Work to complete = Write out the data below in full, unchanged, minus the images.
# # # # #
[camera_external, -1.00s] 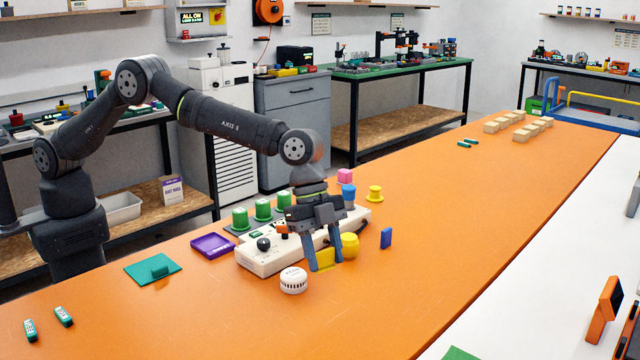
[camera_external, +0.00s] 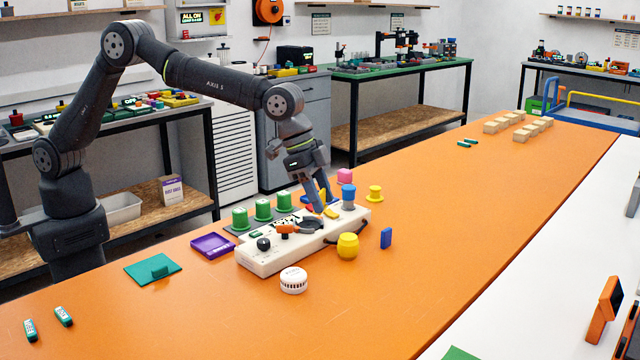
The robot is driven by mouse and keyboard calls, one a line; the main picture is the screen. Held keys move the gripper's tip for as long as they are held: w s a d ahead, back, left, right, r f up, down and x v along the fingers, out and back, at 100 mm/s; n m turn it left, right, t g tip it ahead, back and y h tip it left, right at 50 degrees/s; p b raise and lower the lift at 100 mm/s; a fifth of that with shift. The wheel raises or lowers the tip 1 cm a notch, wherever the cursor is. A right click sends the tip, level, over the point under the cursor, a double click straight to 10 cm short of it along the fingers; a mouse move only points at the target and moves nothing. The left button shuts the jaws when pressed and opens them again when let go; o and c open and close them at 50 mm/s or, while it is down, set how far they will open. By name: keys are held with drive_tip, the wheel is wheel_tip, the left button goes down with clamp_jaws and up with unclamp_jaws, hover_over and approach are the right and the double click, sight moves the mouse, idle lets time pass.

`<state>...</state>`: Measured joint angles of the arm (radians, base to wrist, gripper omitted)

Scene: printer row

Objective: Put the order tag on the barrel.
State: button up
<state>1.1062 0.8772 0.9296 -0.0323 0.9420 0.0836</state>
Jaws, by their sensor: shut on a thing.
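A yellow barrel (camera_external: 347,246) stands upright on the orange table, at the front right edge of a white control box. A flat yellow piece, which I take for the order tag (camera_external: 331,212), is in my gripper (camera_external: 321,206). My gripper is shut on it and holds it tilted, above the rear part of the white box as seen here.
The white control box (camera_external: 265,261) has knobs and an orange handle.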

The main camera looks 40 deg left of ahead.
# # # # #
Task result =
[camera_external, -1.00s] 
[camera_external, +0.00s] 
The robot is driven by mouse and keyboard calls, one a line; the main picture is the screen. Held keys move the gripper's tip for as long as they are held: w s a d ahead, back, left, right, r f up, down and x v along the fingers, out and back, at 100 mm/s; n m turn it left, right, t g tip it ahead, back and y h tip it left, right at 50 degrees/s; p b raise and lower the lift at 100 mm/s; a fifth of that with shift. The wheel raises or lowers the tip 1 cm a notch, wherever the cursor is. A right click sends the tip, level, over the point under the cursor, a double click straight to 10 cm short of it along the fingers; a mouse move only points at the target and moves nothing. The left button shuts the jaws when pressed and opens them again when let go; o and c open and close them at 50 mm/s or, while it is down, set how far they will open. By name: keys are held with drive_tip, the wheel is wheel_tip, the left button goes down with clamp_jaws and up with unclamp_jaws, hover_over and approach are the right and the double click, sight moves the mouse, idle lets time pass.

`<state>...</state>`: Measured joint angles of the arm (radians, base to wrist, gripper omitted)

Scene: printer row

Objective: Put the order tag on the barrel.
State: button up
<state>1.1062 0.8772 0.9296 -0.0323 0.9420 0.0836</state>
Jaws, by their sensor: shut on a thing.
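A yellow barrel (camera_external: 347,246) stands upright on the orange table, at the front right edge of a white control box. A flat yellow piece, which I take for the order tag (camera_external: 331,212), is in my gripper (camera_external: 321,206). My gripper is shut on it and holds it tilted, above the rear part of the white box as seen here.
The white control box (camera_external: 265,261) has knobs and an orange handle.

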The main camera looks 40 deg left of ahead.

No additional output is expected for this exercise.